## begin

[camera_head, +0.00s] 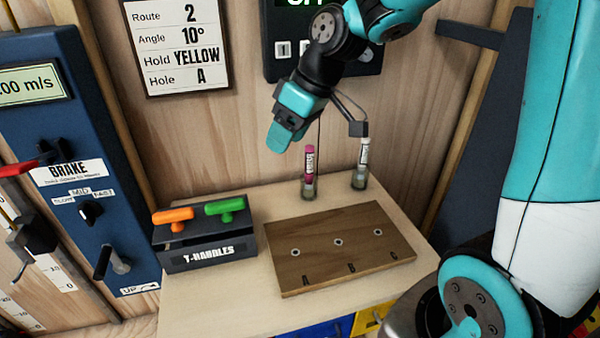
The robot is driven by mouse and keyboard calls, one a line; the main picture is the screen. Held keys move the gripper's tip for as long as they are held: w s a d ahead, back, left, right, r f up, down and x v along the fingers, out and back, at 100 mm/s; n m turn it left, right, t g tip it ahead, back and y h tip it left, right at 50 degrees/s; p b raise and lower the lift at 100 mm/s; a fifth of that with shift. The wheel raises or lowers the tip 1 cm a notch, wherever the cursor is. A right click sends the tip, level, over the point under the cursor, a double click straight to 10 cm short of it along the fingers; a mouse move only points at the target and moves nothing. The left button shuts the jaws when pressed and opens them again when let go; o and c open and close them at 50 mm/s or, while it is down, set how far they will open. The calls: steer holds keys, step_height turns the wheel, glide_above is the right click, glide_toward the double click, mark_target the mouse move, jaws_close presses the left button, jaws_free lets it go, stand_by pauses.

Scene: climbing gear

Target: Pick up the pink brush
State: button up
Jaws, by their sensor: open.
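The pink brush (309,162) stands upright in a small clear holder (308,188) at the back of the wooden table. My gripper (284,130) is above and to the left of the brush in the picture, apart from it. It is open and empty, with its teal and dark fingers pointing down. The exact gap between the fingers is hard to see from this angle.
A white brush-like tube (363,153) stands in another clear holder to the right. A sloped wooden board (340,262) with holes lies in front. A dark T-handles box (208,250) with orange and green handles is at left. A control panel (80,200) stands far left.

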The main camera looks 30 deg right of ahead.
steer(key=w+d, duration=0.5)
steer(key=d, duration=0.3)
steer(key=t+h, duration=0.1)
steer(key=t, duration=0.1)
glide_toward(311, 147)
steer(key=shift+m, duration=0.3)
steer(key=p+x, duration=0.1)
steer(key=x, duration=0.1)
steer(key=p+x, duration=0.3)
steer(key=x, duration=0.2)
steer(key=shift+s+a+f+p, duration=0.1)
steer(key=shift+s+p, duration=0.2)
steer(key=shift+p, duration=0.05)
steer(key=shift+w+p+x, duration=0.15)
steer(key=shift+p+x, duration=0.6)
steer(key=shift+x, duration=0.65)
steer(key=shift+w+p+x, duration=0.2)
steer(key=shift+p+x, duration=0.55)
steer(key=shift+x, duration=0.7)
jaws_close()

## end

Task statement: Copy out each line of the material that holds the word "button".

Task solution:
The robot is driven by mouse and keyboard calls, one a line; the main picture is the screen. Held keys move the gripper's tip for as long as they are held: w s a d ahead, back, left, right, r f up, down and x v along the fingers, out and back, at 100 mm/s; n m turn it left, right, t g tip it ahead, back and y h tip it left, right at 50 degrees/s; p b raise and lower the lift at 100 mm/s; a fifth of that with shift. The wheel raises or lowers the tip 1 cm a notch, wherever the cursor is. A right click sends the tip, level, over the point under the cursor, a double click straight to 10 cm short of it along the fingers; a mouse move only points at the target and moves nothing. The left button shuts the jaws when pressed and opens them again when let go; o and c open and close them at 50 mm/s or, while it is down, set how far they will open. The calls: steer holds keys, step_height turns the wheel, glide_above is the right click, glide_toward the double click, mark_target the mouse move, jaws_close presses the left button, jaws_free lets it go, stand_by pauses.
State: button up

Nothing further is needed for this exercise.